(Robot episode records)
+++

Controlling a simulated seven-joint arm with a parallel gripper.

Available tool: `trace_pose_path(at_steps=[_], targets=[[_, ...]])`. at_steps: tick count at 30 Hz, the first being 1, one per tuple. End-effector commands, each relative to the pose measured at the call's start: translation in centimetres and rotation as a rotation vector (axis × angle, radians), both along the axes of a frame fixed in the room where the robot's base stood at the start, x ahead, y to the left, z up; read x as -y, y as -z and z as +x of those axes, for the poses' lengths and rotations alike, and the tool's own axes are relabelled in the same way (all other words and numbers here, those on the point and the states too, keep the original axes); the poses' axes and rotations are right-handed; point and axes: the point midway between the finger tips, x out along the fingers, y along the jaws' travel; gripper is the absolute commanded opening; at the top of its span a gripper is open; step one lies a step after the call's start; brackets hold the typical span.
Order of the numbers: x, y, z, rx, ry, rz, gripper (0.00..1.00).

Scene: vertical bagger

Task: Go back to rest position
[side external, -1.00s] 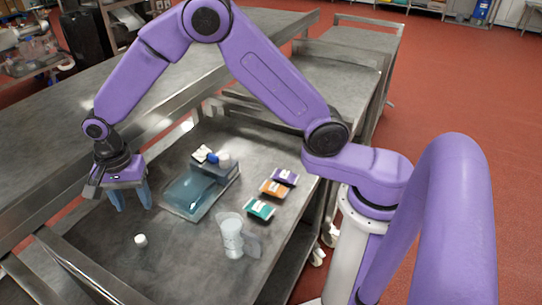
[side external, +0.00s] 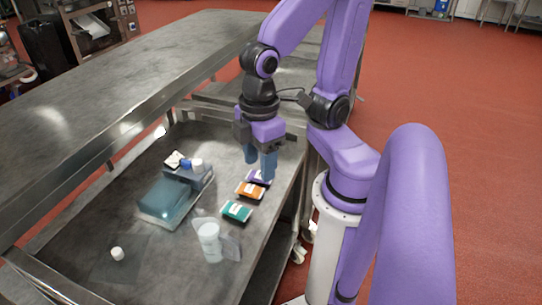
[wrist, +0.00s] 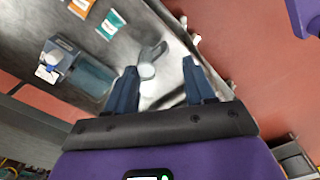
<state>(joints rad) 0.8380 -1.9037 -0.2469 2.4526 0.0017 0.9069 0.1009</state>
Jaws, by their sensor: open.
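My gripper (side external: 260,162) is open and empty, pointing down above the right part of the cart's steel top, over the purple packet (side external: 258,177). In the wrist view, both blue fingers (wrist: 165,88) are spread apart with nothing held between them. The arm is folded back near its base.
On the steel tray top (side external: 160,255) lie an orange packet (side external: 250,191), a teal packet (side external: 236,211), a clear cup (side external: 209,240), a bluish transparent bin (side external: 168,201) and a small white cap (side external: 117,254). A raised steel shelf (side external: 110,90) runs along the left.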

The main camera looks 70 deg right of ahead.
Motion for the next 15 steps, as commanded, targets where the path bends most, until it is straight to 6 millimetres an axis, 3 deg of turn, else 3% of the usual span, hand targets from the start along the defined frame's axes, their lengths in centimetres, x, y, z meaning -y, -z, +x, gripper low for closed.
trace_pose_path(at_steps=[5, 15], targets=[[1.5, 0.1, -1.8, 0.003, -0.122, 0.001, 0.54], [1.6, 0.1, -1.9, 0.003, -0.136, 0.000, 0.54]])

+++

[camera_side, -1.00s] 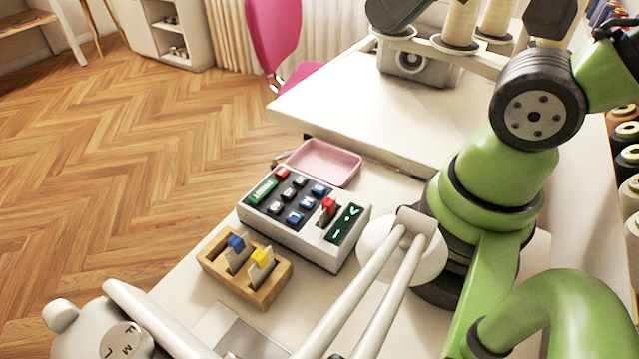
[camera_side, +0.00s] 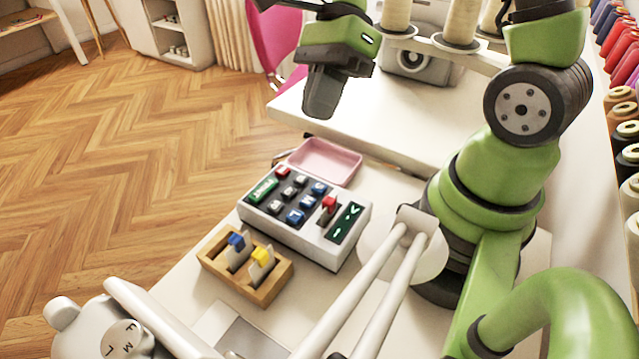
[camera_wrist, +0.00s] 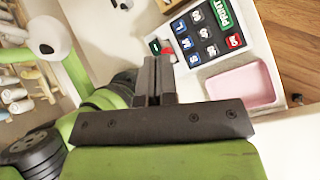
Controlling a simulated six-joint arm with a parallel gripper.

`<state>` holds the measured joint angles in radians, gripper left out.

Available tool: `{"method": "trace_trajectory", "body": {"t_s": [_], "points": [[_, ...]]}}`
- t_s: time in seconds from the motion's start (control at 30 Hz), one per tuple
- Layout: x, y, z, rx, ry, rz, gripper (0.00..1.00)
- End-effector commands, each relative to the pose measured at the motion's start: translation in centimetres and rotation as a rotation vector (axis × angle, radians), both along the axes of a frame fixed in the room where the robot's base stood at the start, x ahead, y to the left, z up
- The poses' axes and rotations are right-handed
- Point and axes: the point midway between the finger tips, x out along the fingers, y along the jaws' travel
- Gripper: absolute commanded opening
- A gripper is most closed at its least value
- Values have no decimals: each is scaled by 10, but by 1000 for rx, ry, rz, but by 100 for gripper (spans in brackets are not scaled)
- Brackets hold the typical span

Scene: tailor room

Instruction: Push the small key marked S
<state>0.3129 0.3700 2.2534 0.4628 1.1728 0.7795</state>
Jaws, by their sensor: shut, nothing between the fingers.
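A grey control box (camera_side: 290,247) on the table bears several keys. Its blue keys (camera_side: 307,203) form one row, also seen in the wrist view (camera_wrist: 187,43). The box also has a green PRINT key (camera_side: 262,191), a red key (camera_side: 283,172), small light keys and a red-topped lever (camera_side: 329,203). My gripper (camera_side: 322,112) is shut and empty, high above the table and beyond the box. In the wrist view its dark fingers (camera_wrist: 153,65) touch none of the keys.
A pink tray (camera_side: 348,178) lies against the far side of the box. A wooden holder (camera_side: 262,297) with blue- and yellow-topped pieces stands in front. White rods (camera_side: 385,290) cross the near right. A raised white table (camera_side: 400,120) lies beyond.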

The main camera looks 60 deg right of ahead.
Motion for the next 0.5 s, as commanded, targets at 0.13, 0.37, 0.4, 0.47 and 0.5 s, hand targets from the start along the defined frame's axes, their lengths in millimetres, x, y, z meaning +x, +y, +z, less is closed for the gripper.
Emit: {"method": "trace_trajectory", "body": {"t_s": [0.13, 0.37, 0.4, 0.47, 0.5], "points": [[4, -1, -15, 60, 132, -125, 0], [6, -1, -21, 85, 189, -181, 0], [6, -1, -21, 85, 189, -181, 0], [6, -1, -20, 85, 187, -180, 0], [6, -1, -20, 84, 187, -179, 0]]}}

+++

- **Written instruction**: Look above for the line with "Controlling a simulated seven-joint" and the line with "[side external, +0.00s]"; set down those two lines and all lines between them exactly, without pictures and without anything else.

- **Reply**:
Controlling a simulated seven-joint arm with a parallel gripper.

Available tool: `trace_pose_path(at_steps=[_], targets=[[_, ...]])`. at_steps: tick count at 30 Hz, the first being 1, one per tuple. End-effector commands, each relative to the pose measured at the call's start: translation in centimetres and rotation as a rotation vector (axis × angle, radians), both along the axes of a frame fixed in the room where the robot's base stood at the start, x ahead, y to the left, z up; read x as -y, y as -z and z as +x of those axes, for the poses' lengths and rotations alike, and the tool's own axes are relabelled in the same way (all other words and numbers here, those on the point and the states too, keep the original axes); the poses' axes and rotations are right-handed; point and axes: the point midway between the finger tips, x out along the fingers, y along the jaws' travel; gripper is the absolute commanded opening; at the top of its span a gripper is open; step one lies a step after the call's start; brackets hold the typical span.
Order of the numbers: x, y, z, rx, ry, rz, gripper (0.00..1.00).

Scene: vertical bagger

Task: Go back to rest position
[side external, -1.00s] 
[side external, +0.00s] 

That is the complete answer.